Alors là je vais me fâcher ! Je ne supporte plus et je pense ne pas être le seul, la manière dont on utilise aujourd’hui le vocable « républicain » pour se mettre du bon côté de la route même si celle-ci nous conduit hors des limites de la démocratie.
De l’extrême-droite maquillée à l’extrême-centre roublard, en passant par la social démocratie testamentaire, chacun y va de son arrêt, sortant l’opposant de « l’arc républicain » ou lui refusant tout simplement la qualité qui va avec le mot.
Dernier en date, après le préfet qui stigmatise les Rosa Park et autres Ghandi du futur, l’ancien maire de Poitiers, Alain Clayes, qui jette à la poubelle de l’histoire de sa ville une lutte de quelque sept ans visant à la préservation et à la régénération d’un théâtre !
Le collectif qui a animé cette lutte, dont je suis toujours le président, aurait eu et a toujours un comportement non-républicain, retardant la destruction du dit théâtre de quelques années et osant prendre la parole en public pour rappeler son combat (lors de l’inauguration dernière des vestiges du bâtiment désormais abandonné à quelques privilégiés et à une agence immobilière et dont le seul sous-sol gardera un usage public confidentiel).
Non-républicain, ce combat à coups de débats publics, de fêtes culturelles sur le parvis, de tables rondes définissant un avenir au lieu ? Non-républicaine, cette mobilisation de milliers de poitevins signataires de pétitions publiques, manifestant pour préserver un lieu culturel ? Non-républicains, tous ces militants montant des dossiers de demande de classement, interrogeant la justice sur le bien-fondé de la vente comme sur la régularité du projet de reconstruction ? Non-républicains, ces élus défendant devant les assemblées leur conviction qu’il y avait place à Poitiers pour un autre théâtre populaire et ouvert ?
Ma colère est-elle républicaine quand j’interroge l’ancien édile pour lui demander si notre victoire devant le tribunal administratif annulant la vente du théâtre n’aurait pas dû déboucher sur un débat populaire remettant tout à plat ? Est-ce républicain de constater que le maire d’alors s’est contenté de recommencer la démarche sans rien changer, sans ouvrir de concertation, comptant bien épuiser son opposition ? Est-ce républicain de rappeler que ce même maire, en accord avec la ministre la culture d’alors, son amie, ont choisi de ne pas tenir compte de l’avis négatif de la commission de désaffection des salles de théâtre, commission composée de professionnels estimant qu’un théâtre dans ces lieux avait encore toute sa pertinence ?
A quel moment sommes-nous sortis des limites de la république, n’avons-nous pas respecté ses valeurs ? Ou est-ce que le simple fait de s’opposer au pouvoir en place est devenu aujourd’hui insupportable ? Une telle confiscation du mot républicain devrait aujourd’hui alerter tous les démocrates : les dérives sont proches d’une confiscation d’un pouvoir qui ne conçoit d’autre opposition que celle qui accompagne des projets préétablis.
Monsieur l’ex-maire, nous ne sommes pas à l’extrême où vous voulez nous mettre.

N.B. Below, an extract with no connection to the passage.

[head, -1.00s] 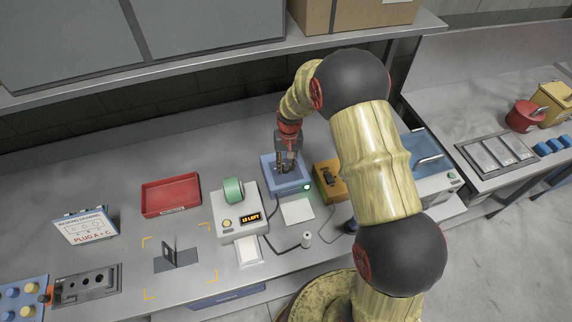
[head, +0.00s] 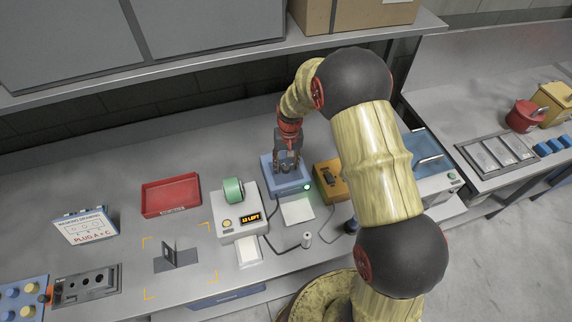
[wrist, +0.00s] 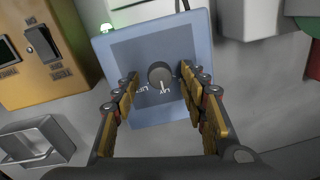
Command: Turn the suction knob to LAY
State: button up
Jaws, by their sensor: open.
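The suction knob (wrist: 160,75) is a round grey dial on the face of a blue box (wrist: 115,50), which also shows in the head view (head: 270,172). In the wrist view, a white pointer mark on the knob points down the picture, toward the LAY label (wrist: 168,91); the LIFT label (wrist: 141,90) is left of it. The lettering appears upside down. My gripper (wrist: 160,82) is open, its fingers on either side of the knob with gaps between. In the head view my gripper (head: 287,170) is over the box and hides the knob.
A green lamp (head: 307,187) glows at the box's front right corner. A yellow switch box (head: 330,182) stands close on the right. A white unit (head: 240,220) with a green roll and amber display stands on the left, beyond it a red tray (head: 171,195).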

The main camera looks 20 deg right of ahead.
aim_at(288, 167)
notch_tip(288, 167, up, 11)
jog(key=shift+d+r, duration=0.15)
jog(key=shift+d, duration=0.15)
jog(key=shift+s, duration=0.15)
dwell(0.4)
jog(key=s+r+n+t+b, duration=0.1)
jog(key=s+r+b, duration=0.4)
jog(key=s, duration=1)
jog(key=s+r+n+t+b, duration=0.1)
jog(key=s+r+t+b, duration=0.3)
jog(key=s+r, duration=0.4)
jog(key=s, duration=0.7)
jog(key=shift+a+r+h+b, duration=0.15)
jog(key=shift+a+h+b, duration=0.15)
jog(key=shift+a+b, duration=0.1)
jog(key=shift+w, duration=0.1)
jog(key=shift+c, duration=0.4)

Votre réaction sur cet ancien dossier explique une nouvelle fois la méthode que vous avez suivie : la destruction de l’ancien théâtre a été prise sans concertation aucune et vous avez passé plus de six ans à juguler la forte opposition qui s’exprimait. Vous avez fait perdre du temps à la vie culturelle de Poitiers. N’ajoutez pas ce qui n’est qu’une misérable manœuvre de disqualification rétrospective.